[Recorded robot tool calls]
## BEGIN
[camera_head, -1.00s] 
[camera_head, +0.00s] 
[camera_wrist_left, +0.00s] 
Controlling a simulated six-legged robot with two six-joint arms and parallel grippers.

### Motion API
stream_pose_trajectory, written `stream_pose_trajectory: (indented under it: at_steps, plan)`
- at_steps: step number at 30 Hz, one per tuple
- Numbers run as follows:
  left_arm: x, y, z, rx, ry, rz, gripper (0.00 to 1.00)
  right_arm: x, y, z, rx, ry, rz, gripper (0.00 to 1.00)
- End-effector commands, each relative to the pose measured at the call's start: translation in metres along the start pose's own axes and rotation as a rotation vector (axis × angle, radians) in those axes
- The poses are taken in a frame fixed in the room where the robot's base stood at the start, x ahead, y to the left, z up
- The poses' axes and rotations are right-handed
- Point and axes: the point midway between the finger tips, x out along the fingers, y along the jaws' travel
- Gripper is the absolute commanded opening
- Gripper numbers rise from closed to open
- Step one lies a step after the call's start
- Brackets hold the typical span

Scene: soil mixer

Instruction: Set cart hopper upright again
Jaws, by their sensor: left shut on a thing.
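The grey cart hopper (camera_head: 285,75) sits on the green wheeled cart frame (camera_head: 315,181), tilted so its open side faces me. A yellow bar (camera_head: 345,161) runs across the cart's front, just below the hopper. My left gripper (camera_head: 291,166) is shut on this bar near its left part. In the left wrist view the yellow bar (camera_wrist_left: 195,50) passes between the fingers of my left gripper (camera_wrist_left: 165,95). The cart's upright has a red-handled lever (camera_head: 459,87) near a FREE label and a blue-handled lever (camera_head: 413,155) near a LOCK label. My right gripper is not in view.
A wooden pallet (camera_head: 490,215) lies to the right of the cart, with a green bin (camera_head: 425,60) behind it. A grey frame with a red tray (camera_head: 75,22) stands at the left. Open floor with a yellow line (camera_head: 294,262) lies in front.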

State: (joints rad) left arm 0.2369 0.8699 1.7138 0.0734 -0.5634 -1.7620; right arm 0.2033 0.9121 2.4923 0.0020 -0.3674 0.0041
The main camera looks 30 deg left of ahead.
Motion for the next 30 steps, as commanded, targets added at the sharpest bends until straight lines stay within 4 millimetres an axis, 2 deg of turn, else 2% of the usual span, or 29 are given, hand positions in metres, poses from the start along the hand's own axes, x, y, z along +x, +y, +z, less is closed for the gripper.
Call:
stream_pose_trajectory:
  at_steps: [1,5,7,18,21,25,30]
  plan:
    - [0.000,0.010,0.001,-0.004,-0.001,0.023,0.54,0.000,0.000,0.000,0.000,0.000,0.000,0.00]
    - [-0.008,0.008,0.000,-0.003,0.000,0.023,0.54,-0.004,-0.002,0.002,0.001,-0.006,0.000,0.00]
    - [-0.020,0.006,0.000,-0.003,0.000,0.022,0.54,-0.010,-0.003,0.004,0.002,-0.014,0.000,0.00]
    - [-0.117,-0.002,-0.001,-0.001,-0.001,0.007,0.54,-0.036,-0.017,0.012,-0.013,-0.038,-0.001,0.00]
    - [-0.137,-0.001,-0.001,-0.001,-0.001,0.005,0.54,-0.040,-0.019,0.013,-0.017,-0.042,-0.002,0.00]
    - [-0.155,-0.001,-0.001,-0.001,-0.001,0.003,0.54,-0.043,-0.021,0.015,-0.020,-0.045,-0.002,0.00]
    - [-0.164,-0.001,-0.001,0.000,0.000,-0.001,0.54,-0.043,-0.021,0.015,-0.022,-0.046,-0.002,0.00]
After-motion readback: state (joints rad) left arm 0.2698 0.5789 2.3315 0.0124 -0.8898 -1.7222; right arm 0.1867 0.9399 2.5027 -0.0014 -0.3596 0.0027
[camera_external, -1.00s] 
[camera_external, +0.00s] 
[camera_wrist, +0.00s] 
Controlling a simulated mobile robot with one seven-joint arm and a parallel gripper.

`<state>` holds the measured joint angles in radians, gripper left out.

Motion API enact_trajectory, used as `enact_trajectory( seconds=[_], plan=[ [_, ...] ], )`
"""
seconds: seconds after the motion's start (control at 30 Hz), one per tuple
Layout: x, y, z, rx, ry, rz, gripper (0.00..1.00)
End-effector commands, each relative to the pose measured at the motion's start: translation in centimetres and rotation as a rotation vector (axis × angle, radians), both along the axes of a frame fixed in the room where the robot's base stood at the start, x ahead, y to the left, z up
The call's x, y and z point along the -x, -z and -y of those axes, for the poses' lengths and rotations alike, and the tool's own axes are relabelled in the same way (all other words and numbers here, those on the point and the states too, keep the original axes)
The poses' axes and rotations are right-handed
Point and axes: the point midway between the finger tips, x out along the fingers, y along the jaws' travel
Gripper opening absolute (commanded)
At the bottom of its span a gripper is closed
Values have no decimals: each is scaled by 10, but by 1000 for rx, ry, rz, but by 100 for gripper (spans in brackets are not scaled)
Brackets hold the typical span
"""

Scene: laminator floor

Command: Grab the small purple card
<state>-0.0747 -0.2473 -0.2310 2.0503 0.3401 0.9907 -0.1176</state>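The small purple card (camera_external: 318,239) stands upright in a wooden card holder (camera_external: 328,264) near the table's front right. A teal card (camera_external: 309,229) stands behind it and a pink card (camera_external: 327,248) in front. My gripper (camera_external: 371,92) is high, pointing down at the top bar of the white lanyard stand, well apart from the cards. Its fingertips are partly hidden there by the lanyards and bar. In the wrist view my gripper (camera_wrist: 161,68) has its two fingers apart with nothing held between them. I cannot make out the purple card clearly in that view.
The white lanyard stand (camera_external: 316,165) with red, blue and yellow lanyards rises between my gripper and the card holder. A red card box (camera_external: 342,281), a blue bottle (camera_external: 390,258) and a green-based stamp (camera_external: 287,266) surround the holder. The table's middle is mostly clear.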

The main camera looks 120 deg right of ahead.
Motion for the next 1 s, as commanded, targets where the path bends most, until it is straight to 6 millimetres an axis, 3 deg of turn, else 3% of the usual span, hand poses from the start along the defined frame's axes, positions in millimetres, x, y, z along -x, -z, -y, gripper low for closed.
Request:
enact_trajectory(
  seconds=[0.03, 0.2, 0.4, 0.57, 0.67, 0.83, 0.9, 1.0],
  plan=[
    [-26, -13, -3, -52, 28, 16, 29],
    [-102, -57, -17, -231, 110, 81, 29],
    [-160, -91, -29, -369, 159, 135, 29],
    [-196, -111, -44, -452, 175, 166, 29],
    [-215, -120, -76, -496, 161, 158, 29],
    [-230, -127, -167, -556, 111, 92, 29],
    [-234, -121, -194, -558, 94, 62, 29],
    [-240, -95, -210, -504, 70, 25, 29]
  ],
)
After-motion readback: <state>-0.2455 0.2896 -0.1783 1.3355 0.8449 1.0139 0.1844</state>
## END
* _WHAT THIS TASK INVOLVES_
Pick out every line of the listing containing the word "absolute", and show those lines.

* _EXERCISE RESULT_
- Gripper is the absolute commanded opening
Gripper opening absolute (commanded)

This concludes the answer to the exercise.